Through these performances, he has garnered an impressive list of famous admirers, even doing an advertising campaign for Alexander McQueen. “It involved doing a photo shoot with my Sister’s Boyfriend about an hour before it was supposed to be given to the McQueen people and me completely staining the clothes with greasepaint. Little did I know that it would be used on billboards around the world. I was 20ft tall in times Square apparently. All rather odd. Not really that important to me though.”
Theo completely denies that his work was constructed for or is a viable outlet for commercial endeavours. “I did that for the experience and a bit of fun. I have no desire to sell clothes to people though. It’s definitely not what I’m interested in. I don’t see that as part of my work. I don’t have much to offer people that want to make money. Performance art is definitely not where the big bucks are. I do what I do for love and to express myself. I don’t do it for any other reason.
Though Theo is associated with the London nightlife circle that found its spiritual home in Boombox and was promoted aggressively in the capital’s press outlets, he is quick to dispel any notion of the pretension often attached to this apparent clique by media portrayals. He praises Scottee, fellow performance artist, as his ‘other mother’, and claims that his alter ego ‘The-O’, was “a complete joke, it came from someone reading my name wrong.”

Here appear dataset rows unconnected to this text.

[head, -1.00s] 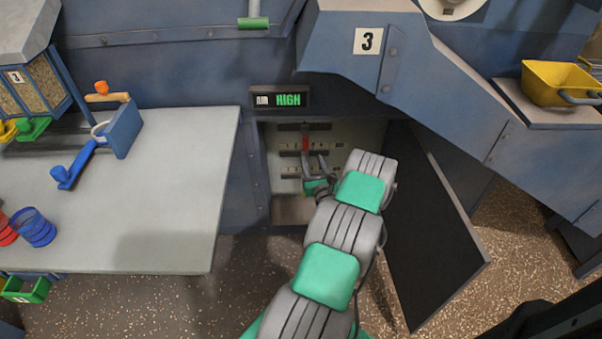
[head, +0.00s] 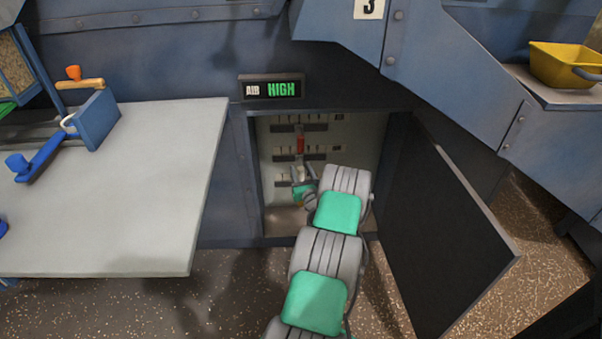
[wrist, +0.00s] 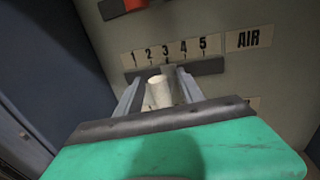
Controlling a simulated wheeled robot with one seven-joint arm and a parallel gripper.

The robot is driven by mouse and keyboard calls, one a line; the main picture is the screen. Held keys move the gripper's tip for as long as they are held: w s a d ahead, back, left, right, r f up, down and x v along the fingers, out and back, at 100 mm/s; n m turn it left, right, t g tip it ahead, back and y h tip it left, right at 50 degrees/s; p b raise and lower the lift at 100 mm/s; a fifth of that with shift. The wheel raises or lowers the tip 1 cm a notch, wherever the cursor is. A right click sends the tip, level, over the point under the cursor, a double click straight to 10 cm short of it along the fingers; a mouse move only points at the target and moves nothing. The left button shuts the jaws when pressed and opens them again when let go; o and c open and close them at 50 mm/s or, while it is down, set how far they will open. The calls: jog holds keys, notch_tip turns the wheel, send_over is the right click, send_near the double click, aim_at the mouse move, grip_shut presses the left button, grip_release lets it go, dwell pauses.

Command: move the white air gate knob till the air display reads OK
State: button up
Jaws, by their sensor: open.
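The white air gate knob (wrist: 158,88) shows in the wrist view below a 1-to-5 scale labelled AIR (wrist: 248,39). Its base sits near the 3 mark. My gripper (wrist: 158,76) is open, with one finger on each side of the knob; I cannot tell whether either finger touches it. In the head view my gripper (head: 305,178) is inside the open cabinet, partly hidden by my wrist. The air display (head: 272,88) above the cabinet reads HIGH in green.
A red knob (head: 300,145) sits on a row above, also at the wrist view's top edge (wrist: 133,4). The open dark cabinet door (head: 450,235) stands right of my arm. A grey table (head: 150,190) is at left.

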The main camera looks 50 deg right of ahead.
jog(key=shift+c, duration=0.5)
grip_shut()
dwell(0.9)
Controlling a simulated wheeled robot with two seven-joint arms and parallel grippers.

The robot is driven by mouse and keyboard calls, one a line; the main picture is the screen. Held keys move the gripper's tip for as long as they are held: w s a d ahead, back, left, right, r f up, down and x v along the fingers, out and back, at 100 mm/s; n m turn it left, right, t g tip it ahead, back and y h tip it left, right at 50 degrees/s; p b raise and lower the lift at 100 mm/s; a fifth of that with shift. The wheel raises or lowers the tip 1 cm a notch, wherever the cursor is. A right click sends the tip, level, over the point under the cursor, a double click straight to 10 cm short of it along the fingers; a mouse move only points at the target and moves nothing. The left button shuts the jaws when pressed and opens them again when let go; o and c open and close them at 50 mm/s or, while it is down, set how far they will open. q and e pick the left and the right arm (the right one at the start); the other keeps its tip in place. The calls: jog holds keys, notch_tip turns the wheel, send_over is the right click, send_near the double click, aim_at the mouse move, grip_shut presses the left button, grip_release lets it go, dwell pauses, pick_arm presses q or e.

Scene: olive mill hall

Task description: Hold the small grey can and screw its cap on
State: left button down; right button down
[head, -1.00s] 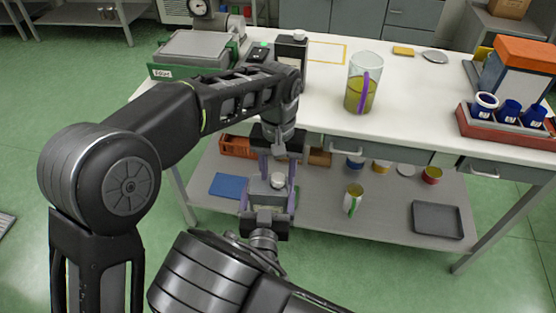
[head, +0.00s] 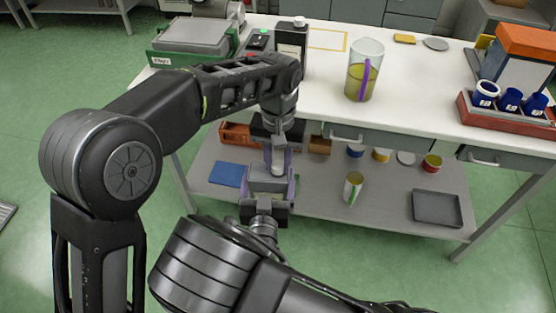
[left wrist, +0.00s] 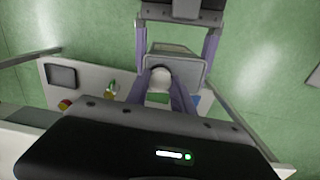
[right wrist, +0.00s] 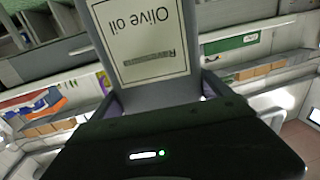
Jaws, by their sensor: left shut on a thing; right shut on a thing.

Reflecting on his young but eventful career, Theo recognises the capital as a source of constant inspiration: “London is my home. It’s my friends’ home. It is the greatest city in the world. I may walk down the street and get threatened with a knife. But I also can walk down the street and find people dancing. Living in London is truly living. I don’t want an easy life! I want to be inspired by people. And there are a hell of a lot of freaks in this town!” Theo’s brazen success typifies the London trend of an increasingly young artistic community gaining press attention through a strange, hyper-real urbanism.